The first of those principles is that we will affirm and promote “the inherent worth and dignity of every person.” Or as the Quakers say, we acknowledge that there is “that of God” or “the light of love” in everyone. This is directly connected to the doctrine of Universal Salvation: If God is too good, too loving, to condemn anyone to eternal suffering, who are we to write someone off as beyond hope, unworthy of our love?
Our first principle is not a statement of fact; it’s a statement of faith. It doesn’t purport that every person acts as one with worth and dignity. It says that worth and dignity are inherent in every person.
For good, this principle coming from the doctrine of Universal Salvation is a reminder to UU’s not to condemn people for who they are. It leads us to be welcoming of all who can assent to our covenant, and to challenge prejudices and phobias, in ourselves and where institutionalized around us, against people because of who they are.
For ill, this principle coming from the doctrine of Universal Salvation may make us so open-hearted that we are sometimes too open-minded, and our brains fall out.
I got that line from my husband, a scientist. He likes to offer it in response to what he sees as magical thinking sometimes among UU’s. He grew up as a Unitarian, until the merger, when he was ten. Then, as a Unitarian Universalist teenager, he discovered that a really good thing happened because of the merger: his religion got some heart and he liked it!

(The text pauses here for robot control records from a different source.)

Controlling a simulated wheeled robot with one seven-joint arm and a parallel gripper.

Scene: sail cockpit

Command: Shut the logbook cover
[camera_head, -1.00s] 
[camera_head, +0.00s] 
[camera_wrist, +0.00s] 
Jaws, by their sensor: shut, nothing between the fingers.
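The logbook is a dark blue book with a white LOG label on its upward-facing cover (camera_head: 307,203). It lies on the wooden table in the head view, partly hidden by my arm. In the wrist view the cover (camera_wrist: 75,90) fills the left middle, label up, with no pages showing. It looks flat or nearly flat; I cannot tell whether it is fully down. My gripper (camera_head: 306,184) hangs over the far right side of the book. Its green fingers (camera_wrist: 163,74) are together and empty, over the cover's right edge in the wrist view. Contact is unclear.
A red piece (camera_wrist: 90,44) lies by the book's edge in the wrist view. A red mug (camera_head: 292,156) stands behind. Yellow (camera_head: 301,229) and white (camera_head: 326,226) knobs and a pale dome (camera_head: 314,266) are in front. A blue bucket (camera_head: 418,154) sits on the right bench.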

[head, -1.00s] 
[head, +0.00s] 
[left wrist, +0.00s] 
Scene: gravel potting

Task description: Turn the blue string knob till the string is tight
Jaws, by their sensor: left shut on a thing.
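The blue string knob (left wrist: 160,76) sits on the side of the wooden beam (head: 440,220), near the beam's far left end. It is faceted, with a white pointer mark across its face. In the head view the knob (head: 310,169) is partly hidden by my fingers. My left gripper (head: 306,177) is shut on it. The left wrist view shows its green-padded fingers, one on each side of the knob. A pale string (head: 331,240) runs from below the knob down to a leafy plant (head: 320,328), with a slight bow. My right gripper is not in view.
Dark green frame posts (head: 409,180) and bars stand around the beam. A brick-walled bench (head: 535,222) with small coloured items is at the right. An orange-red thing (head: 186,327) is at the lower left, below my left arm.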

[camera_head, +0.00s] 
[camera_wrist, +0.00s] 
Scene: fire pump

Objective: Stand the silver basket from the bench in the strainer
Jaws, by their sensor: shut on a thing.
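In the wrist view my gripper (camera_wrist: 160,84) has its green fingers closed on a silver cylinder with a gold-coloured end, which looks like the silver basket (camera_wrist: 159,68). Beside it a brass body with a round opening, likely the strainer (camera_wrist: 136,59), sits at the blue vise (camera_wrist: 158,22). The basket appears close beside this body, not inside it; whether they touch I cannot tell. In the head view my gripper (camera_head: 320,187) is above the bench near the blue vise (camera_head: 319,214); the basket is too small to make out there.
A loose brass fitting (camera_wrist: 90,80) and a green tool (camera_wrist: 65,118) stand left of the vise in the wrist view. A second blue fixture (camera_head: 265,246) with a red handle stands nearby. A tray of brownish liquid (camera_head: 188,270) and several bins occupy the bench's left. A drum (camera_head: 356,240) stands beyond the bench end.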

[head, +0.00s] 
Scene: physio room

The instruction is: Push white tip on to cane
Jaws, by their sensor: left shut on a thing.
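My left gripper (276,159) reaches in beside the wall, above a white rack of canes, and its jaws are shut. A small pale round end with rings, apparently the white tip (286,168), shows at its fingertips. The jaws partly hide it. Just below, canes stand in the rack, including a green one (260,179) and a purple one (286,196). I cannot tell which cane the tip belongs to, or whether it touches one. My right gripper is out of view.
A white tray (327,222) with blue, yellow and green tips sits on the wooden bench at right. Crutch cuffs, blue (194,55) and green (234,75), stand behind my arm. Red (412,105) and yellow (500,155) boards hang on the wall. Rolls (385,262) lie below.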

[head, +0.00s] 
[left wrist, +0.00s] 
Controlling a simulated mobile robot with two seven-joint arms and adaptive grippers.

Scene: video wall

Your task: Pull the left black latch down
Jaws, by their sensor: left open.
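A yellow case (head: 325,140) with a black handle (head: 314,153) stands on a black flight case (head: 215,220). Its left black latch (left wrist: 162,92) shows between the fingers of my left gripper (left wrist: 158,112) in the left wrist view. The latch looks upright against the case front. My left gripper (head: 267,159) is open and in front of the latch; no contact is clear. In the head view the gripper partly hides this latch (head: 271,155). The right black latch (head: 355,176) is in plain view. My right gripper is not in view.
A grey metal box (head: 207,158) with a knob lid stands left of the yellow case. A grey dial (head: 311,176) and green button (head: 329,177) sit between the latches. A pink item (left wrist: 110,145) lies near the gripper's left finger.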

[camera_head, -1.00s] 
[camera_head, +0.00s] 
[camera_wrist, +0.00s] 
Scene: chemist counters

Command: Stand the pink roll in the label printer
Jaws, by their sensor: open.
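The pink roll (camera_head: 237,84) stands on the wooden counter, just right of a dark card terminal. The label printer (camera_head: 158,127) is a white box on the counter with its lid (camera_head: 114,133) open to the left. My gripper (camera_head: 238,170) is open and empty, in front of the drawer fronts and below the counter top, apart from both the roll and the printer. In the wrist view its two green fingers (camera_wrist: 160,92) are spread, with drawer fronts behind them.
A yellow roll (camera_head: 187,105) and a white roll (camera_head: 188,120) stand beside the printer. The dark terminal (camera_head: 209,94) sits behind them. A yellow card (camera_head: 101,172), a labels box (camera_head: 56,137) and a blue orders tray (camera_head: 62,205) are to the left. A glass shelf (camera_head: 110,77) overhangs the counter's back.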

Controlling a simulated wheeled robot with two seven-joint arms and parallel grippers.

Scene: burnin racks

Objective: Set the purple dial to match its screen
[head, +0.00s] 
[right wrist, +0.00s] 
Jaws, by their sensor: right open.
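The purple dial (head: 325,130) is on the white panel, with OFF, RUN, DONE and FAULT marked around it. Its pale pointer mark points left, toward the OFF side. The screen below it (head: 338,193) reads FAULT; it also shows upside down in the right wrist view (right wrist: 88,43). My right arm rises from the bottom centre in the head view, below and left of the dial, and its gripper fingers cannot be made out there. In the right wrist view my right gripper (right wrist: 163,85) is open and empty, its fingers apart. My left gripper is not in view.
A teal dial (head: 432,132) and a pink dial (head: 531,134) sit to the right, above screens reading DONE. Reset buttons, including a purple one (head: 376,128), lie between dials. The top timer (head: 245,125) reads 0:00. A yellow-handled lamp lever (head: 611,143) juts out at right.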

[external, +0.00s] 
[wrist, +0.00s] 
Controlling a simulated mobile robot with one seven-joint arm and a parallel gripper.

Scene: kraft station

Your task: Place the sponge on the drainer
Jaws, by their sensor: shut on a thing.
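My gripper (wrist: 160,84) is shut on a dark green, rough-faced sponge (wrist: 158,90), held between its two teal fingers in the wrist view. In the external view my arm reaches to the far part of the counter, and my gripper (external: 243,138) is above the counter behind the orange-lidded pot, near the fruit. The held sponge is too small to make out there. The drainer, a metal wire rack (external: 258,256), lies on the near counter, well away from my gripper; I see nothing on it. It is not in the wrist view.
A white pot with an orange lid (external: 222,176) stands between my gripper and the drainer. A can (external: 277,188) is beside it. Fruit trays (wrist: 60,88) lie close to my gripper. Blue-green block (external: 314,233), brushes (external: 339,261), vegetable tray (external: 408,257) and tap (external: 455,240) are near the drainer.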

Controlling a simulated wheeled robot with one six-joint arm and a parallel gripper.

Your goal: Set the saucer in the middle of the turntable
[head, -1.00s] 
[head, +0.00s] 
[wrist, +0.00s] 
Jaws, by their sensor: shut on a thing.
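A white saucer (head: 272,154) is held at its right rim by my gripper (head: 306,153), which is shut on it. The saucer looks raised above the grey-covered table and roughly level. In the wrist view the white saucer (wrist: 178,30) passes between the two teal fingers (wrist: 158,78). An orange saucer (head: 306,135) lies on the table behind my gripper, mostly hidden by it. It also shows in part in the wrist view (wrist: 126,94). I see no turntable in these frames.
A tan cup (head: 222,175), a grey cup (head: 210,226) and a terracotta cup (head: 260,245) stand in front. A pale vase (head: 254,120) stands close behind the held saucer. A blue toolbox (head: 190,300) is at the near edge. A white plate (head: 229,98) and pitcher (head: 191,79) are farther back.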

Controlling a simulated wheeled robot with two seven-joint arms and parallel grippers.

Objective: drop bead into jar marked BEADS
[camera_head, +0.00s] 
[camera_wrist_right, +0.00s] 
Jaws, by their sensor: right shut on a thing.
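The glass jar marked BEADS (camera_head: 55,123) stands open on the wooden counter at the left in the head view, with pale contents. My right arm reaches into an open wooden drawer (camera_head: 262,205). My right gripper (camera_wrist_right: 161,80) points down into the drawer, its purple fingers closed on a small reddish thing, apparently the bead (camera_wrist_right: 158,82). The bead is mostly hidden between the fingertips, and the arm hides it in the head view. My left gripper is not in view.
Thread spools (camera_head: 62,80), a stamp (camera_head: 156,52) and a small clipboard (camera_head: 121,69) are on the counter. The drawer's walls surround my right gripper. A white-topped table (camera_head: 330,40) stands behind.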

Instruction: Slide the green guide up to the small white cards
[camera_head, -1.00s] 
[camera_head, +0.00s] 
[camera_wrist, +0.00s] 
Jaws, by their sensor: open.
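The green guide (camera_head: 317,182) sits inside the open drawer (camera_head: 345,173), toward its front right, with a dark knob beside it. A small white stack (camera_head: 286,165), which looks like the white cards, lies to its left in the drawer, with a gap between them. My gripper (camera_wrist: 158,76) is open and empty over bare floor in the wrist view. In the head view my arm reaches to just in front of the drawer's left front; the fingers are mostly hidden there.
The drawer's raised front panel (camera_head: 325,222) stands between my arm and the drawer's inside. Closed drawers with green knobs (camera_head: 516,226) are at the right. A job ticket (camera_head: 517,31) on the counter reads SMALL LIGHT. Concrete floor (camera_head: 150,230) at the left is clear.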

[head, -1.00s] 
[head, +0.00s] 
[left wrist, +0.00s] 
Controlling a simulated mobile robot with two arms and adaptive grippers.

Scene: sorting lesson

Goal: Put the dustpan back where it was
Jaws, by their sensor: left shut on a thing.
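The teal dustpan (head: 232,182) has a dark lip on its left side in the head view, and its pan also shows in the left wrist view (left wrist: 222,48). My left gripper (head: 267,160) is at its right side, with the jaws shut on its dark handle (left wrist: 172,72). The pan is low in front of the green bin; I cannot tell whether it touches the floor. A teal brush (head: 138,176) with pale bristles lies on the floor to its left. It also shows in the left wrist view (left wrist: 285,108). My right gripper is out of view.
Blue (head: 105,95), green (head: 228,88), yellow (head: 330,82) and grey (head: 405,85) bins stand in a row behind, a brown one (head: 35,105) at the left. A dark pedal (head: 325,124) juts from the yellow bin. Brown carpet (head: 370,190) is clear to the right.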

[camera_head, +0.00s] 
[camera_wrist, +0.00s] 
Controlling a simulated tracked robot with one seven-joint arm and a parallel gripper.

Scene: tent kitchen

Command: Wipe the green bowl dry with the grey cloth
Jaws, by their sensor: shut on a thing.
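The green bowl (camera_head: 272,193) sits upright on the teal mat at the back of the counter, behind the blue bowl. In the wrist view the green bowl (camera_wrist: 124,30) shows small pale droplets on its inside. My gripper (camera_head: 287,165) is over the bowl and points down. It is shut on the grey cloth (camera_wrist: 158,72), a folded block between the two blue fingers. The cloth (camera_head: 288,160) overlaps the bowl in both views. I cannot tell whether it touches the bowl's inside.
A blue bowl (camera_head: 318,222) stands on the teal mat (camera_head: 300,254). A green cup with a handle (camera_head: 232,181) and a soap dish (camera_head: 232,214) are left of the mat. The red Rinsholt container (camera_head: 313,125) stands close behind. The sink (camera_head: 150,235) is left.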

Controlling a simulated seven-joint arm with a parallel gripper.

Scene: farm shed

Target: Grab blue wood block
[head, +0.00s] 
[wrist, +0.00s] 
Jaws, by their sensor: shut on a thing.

Some say the Unitarians made a god of reason, but that’s a question for next week. The Universalist God was a God of love, too good to condemn anyone, no matter how bad, to hell forever. Thanks to that side of the family, we’ve got some heart. We’ve got some heart! To that let’s say Amen!
And to that we will now sing Alleluia! A jazzy version, from the new UU songbook, printed as an insert in your order of service, which the choir will now teach us.